* Begin *

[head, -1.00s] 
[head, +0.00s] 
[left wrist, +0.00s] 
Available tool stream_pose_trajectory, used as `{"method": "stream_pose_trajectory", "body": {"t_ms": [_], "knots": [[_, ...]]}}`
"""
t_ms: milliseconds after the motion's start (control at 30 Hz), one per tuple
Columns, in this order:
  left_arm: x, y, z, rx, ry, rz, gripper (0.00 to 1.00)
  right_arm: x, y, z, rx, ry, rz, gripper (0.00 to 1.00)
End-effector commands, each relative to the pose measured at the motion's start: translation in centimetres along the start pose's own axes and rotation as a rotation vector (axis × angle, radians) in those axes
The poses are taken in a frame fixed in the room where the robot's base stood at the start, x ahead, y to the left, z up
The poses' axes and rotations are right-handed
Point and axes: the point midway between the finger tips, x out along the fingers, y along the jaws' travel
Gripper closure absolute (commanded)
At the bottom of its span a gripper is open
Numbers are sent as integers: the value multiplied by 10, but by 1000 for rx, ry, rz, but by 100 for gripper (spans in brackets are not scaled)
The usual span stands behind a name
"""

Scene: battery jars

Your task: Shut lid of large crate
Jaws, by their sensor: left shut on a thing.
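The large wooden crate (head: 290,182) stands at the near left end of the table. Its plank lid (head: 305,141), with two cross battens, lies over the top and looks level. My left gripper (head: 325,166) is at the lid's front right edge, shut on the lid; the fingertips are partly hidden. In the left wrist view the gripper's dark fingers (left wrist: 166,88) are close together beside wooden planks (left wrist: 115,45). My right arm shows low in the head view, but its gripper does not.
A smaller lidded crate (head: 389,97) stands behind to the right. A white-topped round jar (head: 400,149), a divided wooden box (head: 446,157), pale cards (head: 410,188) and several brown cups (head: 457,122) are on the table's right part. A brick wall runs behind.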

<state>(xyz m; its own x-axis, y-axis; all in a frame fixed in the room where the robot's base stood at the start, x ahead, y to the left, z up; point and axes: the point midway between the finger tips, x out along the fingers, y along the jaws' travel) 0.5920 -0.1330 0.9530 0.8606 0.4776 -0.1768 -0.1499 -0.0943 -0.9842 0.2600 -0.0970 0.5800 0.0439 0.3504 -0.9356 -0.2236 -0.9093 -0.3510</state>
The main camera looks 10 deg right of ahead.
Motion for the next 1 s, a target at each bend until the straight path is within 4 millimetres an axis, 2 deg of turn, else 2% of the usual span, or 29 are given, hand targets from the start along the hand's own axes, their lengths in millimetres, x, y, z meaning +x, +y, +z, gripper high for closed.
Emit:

* End *

TASK REQUIREMENTS ->
Extract the complete data, matching each line exactly.

RESPONSE FOR THIS EXERCISE ->
[head, -1.00s] 
[head, +0.00s] 
[left wrist, +0.00s] 
Available tool stream_pose_trajectory, used as `{"method": "stream_pose_trajectory", "body": {"t_ms": [_], "knots": [[_, ...]]}}`
"""
t_ms: milliseconds after the motion's start (control at 30 Hz), one per tuple
Columns, in this order:
  left_arm: x, y, z, rx, ry, rz, gripper (0.00 to 1.00)
  right_arm: x, y, z, rx, ry, rz, gripper (0.00 to 1.00)
End-effector commands, each relative to the pose measured at the motion's start: translation in centimetres along the start pose's own axes and rotation as a rotation vector (axis × angle, radians) in those axes
The poses are taken in a frame fixed in the room where the robot's base stood at the start, x ahead, y to the left, z up
The poses' axes and rotations are right-handed
Point and axes: the point midway between the finger tips, x out along the fingers, y along the jaws' travel
Gripper closure absolute (commanded)
At the bottom of its span a gripper is open
Numbers are sent as integers: the value multiplied by 10, but by 1000 for rx, ry, rz, but by 100 for gripper (spans in brackets are not scaled)
The usual span stands behind a name
"""

Scene: battery jars

Your task: Shut lid of large crate
Jaws, by their sensor: left shut on a thing.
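The large wooden crate (head: 290,182) stands at the near left end of the table. Its plank lid (head: 305,141), with two cross battens, lies over the top and looks level. My left gripper (head: 325,166) is at the lid's front right edge, shut on the lid; the fingertips are partly hidden. In the left wrist view the gripper's dark fingers (left wrist: 166,88) are close together beside wooden planks (left wrist: 115,45). My right arm shows low in the head view, but its gripper does not.
A smaller lidded crate (head: 389,97) stands behind to the right. A white-topped round jar (head: 400,149), a divided wooden box (head: 446,157), pale cards (head: 410,188) and several brown cups (head: 457,122) are on the table's right part. A brick wall runs behind.

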<state>(xyz m; its own x-axis, y-axis; all in a frame fixed in the room where the robot's base stood at the start, x ahead, y to the left, z up; point and axes: the point midway between the finger tips, x out along the fingers, y along the jaws' travel) 0.5920 -0.1330 0.9530 0.8606 0.4776 -0.1768 -0.1499 -0.0943 -0.9842 0.2600 -0.0970 0.5800 0.0439 0.3504 -0.9356 -0.2236 -0.9093 -0.3510</state>
The main camera looks 10 deg right of ahead.
Motion for the next 1 s, a target at each bend until the straight path is within 4 millimetres an axis, 2 deg of turn, else 2% of the usual span, or 29 are given, hand targets from the start along the hand's own axes, their lengths in millimetres, x, y, z meaning +x, +y, +z, gripper high for closed.
Emit:

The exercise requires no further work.